伍兹说:“放弃其中任何一个目标都是错误的。”
埃克森美孚公司的目标是将其二叠纪盆地的原油日产量提高到100万桶,同时到2030年前,其在二叠纪盆地运营的非常规资产实现净零排放。
伍兹在CERAWeek会议上说:“这样做的意义之一是向世界证明我们可以做到这两点。”
这位埃克森美孚公司高管还表示,埃克森美孚公司还是全球排放密集度最低的炼油商之一。
伍兹指出,如果埃克森美孚公司不生产世界需要的柴油和汽油,其他排放强度更高的公司就会生产,那么在减排方面,世界就不会获得净收益。

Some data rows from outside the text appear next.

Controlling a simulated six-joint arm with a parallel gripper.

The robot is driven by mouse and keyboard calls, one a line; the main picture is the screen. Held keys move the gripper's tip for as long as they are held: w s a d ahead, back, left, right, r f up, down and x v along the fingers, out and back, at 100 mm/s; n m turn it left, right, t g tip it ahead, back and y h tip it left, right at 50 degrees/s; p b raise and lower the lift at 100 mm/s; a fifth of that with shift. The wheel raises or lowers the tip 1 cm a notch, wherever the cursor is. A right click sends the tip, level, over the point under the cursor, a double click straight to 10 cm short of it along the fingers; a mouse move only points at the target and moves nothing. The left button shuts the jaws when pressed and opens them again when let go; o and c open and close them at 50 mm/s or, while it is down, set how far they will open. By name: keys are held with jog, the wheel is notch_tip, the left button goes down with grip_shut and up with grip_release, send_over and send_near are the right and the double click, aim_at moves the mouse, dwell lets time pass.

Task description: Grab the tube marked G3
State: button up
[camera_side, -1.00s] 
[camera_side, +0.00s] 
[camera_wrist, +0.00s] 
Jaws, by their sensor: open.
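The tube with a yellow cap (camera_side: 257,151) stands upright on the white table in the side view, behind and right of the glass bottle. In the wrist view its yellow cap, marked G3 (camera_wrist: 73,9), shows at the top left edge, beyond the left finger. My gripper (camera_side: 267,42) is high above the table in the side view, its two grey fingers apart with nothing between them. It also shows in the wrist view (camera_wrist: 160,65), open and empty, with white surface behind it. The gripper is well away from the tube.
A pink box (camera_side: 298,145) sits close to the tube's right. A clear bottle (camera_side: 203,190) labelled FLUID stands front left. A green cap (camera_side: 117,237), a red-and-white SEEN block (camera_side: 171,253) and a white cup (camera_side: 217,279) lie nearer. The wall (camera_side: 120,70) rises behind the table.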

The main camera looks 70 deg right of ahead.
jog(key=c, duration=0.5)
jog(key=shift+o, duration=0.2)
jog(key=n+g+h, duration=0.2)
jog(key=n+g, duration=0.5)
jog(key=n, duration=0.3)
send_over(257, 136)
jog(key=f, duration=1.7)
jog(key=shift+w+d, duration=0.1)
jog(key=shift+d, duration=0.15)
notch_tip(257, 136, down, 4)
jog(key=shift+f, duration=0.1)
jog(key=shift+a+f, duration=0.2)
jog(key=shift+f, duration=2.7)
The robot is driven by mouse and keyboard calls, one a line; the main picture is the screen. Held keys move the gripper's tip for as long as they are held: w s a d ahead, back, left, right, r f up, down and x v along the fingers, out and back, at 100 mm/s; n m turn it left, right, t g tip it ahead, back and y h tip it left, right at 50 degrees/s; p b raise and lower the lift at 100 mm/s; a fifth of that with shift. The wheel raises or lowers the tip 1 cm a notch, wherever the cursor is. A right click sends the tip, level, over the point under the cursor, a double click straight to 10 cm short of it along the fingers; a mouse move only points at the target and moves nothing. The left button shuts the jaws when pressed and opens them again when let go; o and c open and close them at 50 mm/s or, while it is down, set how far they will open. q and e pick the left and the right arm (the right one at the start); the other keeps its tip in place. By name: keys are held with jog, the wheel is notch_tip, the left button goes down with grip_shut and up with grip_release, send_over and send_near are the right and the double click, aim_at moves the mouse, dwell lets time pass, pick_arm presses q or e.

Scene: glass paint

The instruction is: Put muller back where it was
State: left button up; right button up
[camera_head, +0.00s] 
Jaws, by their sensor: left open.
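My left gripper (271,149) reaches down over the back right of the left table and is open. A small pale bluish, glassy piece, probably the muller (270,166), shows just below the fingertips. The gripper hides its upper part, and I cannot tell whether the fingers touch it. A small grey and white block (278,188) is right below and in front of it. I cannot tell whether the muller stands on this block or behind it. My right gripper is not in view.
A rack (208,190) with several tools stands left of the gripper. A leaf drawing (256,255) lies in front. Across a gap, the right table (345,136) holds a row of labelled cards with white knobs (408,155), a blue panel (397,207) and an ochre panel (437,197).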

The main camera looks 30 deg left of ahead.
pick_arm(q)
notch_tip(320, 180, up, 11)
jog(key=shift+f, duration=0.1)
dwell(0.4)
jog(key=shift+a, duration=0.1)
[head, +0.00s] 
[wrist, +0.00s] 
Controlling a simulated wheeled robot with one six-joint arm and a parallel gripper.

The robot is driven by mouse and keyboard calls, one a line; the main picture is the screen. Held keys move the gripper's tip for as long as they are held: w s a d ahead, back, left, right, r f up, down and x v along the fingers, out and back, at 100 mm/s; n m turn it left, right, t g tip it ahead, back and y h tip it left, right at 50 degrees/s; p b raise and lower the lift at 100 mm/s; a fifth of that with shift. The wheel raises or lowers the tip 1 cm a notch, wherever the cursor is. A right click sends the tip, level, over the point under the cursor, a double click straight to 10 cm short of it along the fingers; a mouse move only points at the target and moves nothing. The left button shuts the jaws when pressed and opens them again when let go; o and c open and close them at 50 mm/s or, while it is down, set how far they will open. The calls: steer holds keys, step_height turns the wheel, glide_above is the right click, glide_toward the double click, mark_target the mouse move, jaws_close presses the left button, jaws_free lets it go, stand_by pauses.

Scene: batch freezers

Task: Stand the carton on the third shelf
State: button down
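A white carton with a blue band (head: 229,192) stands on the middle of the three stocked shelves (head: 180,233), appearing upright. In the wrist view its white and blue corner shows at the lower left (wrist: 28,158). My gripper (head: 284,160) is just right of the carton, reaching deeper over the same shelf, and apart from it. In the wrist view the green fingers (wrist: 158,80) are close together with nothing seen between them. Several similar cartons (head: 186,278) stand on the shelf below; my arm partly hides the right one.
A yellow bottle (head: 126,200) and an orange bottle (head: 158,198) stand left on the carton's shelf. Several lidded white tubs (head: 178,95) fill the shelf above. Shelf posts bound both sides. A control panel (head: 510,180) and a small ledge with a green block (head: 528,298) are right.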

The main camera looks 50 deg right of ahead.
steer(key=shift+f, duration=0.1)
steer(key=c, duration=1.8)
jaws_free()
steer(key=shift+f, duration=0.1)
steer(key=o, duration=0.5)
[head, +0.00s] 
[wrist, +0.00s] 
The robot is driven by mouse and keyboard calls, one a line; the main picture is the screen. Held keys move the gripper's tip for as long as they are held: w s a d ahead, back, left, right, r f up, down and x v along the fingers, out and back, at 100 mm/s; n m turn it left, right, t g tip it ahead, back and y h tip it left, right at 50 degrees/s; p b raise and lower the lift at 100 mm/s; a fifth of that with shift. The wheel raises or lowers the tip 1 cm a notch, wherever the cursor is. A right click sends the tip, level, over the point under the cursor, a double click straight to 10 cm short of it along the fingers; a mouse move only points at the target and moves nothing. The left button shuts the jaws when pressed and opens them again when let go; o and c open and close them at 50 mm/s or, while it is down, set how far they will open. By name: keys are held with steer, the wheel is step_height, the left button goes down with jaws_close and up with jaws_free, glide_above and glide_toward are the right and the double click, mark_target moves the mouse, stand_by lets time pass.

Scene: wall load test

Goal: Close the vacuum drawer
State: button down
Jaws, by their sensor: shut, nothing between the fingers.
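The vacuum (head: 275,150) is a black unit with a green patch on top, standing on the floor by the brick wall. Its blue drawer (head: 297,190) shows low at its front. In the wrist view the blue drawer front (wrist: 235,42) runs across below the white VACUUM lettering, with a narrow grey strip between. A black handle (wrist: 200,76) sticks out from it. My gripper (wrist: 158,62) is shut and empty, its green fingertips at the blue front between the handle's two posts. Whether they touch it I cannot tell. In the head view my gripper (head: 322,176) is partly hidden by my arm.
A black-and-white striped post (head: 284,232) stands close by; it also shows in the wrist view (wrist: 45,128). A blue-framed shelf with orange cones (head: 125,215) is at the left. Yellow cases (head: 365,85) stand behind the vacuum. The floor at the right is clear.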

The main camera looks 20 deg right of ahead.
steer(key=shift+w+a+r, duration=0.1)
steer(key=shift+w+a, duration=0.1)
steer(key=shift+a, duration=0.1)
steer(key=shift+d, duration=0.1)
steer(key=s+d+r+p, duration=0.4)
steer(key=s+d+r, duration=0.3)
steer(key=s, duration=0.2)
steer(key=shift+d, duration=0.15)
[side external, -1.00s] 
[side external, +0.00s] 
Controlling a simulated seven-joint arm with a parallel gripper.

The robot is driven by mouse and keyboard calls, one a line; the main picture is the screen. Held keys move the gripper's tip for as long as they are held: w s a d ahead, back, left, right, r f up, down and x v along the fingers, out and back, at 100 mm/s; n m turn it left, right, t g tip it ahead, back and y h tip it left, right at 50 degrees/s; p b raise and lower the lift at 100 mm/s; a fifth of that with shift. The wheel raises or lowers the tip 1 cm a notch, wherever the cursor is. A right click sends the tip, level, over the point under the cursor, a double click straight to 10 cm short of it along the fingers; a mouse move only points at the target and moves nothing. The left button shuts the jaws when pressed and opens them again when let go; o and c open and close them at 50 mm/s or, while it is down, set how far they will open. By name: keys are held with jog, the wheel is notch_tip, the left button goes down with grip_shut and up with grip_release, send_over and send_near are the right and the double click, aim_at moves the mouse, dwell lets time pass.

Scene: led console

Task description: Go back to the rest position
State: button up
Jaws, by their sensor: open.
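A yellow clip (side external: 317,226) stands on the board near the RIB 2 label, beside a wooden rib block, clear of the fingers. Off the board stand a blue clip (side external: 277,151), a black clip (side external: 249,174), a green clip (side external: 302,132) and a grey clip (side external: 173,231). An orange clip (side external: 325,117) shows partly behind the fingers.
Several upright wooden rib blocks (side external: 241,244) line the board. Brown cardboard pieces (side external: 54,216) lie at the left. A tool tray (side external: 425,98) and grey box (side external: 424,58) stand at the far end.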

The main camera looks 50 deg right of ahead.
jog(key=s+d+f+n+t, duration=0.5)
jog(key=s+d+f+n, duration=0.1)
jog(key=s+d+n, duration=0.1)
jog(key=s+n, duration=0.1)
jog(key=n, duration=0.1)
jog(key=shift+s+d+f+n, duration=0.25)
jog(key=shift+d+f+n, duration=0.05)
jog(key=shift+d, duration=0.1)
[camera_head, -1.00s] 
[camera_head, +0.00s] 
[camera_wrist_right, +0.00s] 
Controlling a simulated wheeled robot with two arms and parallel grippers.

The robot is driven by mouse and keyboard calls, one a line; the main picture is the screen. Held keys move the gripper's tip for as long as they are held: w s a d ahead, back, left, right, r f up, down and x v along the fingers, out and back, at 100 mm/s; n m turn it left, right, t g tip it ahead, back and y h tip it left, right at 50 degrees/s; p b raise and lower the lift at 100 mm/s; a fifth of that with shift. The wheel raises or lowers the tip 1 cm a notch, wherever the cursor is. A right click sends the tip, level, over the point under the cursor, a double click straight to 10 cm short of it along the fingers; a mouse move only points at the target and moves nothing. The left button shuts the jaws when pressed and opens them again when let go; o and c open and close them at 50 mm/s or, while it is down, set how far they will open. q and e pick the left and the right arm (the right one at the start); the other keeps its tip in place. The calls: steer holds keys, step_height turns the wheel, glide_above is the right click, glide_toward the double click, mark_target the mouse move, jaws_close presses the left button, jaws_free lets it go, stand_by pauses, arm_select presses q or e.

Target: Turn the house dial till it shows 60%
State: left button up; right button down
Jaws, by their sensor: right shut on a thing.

他说,大家都认识到这个问题有多么紧迫,“效果有多么巨大”。伍兹说,解决办法将根据世界各地的情况而有所不同。
另一家美国石油巨头雪佛龙公司在2月份举行的2023年投资者日活动上表示:“我们正在朝着上游二氧化碳强度降低目标取得进展。我们将继续优先考虑那些有望以成本效益最大的方式减少碳排放的项目。”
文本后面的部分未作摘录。